Seniors at Warner Robins High, Anderson Moss and Carolina Smith, tested into gifted classes in first grade.

Moss said, "I really like it when a class is challenging."

Smith recalled her experience saying, "It was always so fun. It was different, outside of the ordinary kind of activities we got to do."

One day a week, they left their classroom for the gifted program called FOCUS. It stands for Fostering Originality, Creativity, Unique Ideas and Self Direction.

Moss said, "Everything was hands on."

They loved that, but not missing regular classes.

Smith said, "If you're in FOCUS all day on a Wednesday, when you get back to class on Thursday, you missed everything they did in class Wednesday. You're kind of behind. You don't know what's going on.
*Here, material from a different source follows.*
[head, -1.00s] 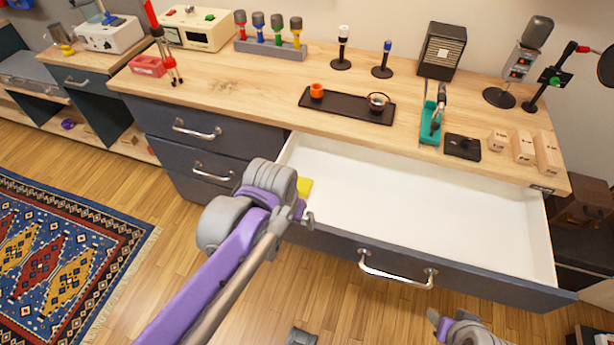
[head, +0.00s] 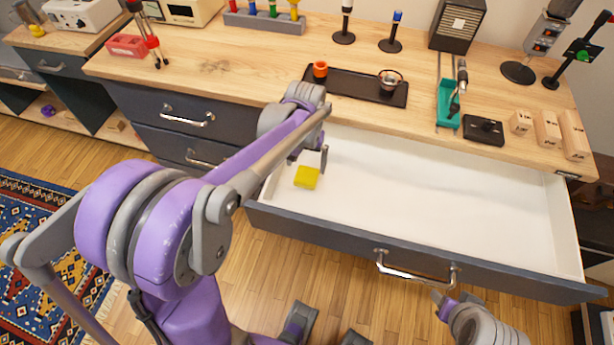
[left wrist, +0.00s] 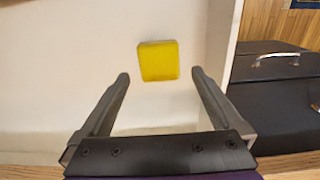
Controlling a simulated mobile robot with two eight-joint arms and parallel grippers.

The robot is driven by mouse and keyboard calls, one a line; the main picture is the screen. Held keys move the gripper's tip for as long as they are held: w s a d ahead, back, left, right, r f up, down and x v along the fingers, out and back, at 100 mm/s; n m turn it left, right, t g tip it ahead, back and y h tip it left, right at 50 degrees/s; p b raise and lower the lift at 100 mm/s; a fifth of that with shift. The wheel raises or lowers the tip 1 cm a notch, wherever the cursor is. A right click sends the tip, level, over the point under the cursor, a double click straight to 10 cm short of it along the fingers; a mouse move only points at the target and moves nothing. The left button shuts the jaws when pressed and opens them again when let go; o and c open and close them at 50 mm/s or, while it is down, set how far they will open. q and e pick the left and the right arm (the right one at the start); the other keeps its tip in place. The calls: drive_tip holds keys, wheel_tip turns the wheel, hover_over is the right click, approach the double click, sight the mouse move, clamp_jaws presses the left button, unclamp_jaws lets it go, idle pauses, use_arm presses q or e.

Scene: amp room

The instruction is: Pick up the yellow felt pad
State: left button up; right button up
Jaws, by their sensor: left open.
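The yellow felt pad (head: 307,177) lies flat on the white floor of the open drawer (head: 440,195), near its left end. In the left wrist view the pad (left wrist: 158,61) shows whole, just beyond the fingertips and between their lines. My left gripper (left wrist: 157,76) is open and empty, with its two dark fingers apart. In the head view my left gripper (head: 323,160) hangs over the left part of the drawer, close to the pad and partly hidden by my arm. Part of my right arm shows at the drawer's front, and its fingers are not clear.
The drawer's front panel and handle (head: 415,272) stand out from the cabinet. The drawer's left wall (left wrist: 225,60) is close beside the pad. The worktop above holds a dark tray (head: 350,86) and a teal holder (head: 448,105). The drawer's middle and right are empty.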

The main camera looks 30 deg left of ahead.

You have to get worksheets or copy from a friend."

Jan Jacobson, Houston's director for the gifted and talented program, says that wasn't the only obstacle.

She said, "There were some things that were of concern."

The gifted students often missed their specials, activities like P.E. or music.

Some students had to be bused to other schools for the gifted class.

Next fall, that's all changing with elementary students taking gifted classes all day, every day.

Jacobson said, "Part of the reason were doing this is so we can add that more rigor, more challenge with their assignments to better prepare them. The younger we start the better."

Middle and High School students already follow the five day a week gifted cirriculum.

Moss and Smith see the merits of the change.

Moss said, "They're going to have consistency to the same level of work, each and every single day."

Both believe the program pushed them to stretch their limits. They graduate, college bound, in May.

Jacobson says they need more teachers who are qualified to teach the expanded number of gifted courses. About 110 teachers are going through the two year training process.

Elementary students identified as "high achievers" will also be eligible for the gifted curriculum.

The name will be changed from FOCUS to GTE, for Gifted and Talented Education.